Former caretaker boss Aaron Danks spoke highly of Emery and feels that club supporters should be excited about his arrival in Birmingham, stating “The fans should be excited about it. You just have to look at his pedigree and see what he’s won to know he’s a top coach. We’re really excited to welcome him to the club.”
Emery, who previously spent one-and-a-half seasons at English giants Arsenal, has been viewed with mixed emotions in north London after his initial success at the Emirates Stadium turned sour, ultimately ending in him being sacked and eventually replaced by current boss Mikel Arteta after former Gunners winger Freddie Ljungberg initially replaced him on an interim basis.
With Villa possessing a squad with a fair degree of talent overall, particularly in the forward line, how Emery intends to instill his ideas on the pitch will immediately be tested against a recovering Manchester United under Erik ten Hag who sit sixth in the Premier League at the time of writing.
What can Villa fans expect from the 50-year-old Hondarribia native?
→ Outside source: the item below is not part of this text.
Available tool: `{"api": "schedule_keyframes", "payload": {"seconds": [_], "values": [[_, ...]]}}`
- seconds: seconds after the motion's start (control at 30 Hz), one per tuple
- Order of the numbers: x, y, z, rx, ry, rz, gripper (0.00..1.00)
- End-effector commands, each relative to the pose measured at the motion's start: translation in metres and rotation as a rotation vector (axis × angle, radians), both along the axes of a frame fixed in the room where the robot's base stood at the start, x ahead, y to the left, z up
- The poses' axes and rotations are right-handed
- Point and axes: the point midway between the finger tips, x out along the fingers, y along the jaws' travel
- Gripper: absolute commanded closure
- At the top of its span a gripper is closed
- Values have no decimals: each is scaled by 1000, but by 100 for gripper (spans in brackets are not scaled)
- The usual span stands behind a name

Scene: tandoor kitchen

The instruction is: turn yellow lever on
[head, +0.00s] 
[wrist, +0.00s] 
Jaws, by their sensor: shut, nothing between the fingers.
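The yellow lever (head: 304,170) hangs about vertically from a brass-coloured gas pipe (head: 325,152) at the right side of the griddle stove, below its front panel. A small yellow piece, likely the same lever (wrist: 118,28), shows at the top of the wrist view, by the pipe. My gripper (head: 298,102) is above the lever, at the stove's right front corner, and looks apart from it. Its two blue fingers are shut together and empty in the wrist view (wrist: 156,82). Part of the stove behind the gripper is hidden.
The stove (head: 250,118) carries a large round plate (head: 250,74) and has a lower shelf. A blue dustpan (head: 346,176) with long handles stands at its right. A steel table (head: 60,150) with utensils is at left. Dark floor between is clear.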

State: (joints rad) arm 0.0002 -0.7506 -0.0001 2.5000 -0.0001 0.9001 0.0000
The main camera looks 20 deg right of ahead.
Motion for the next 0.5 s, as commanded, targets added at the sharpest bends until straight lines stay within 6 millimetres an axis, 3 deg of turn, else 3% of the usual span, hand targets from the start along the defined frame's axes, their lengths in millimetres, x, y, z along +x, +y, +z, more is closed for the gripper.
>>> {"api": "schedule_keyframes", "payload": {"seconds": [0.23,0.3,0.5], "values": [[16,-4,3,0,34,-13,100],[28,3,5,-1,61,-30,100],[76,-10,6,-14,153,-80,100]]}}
Let’s take a look at some key tactical decisions that Emery could make tomorrow as well as for the, if you’re a Villa supporter, the remainder of the 2022-23 Premier League season.
To CAM, or not to CAM, that is the question
One of the biggest decisions laid at Emery’s feet straight from the off this weekend will be whether or not the Spanish headmaster will opt to set up his Villa side with a central creative 10 to link the midfield with the forward line.
For the entirety of the 2022-23 Premier League season to date, Villa has utilized a variation of a 4-3-3/4-2-3-1 tactical schematic that, on paper, has not borne fruit in a manner commensurate with some of the attacking talents the club can call upon.
At current, Villa has scored just eleven goals through twelve league fixtures, and as it stands, its sub-standard attacking output is hands down the biggest problem area that Emery will need to address rapidly if the club is to come online and find a run of results.
What is encouraging nonetheless is the fact that their last result, the only one under Danks, was a 4-0 thrashing of Brentford at Villa Park last weekend that prominently featured attacking contributions from Danny Ings, Ollie Watkins, and Leon Bailey, all of whom found the back of the net with Ings bagging a brace in the process.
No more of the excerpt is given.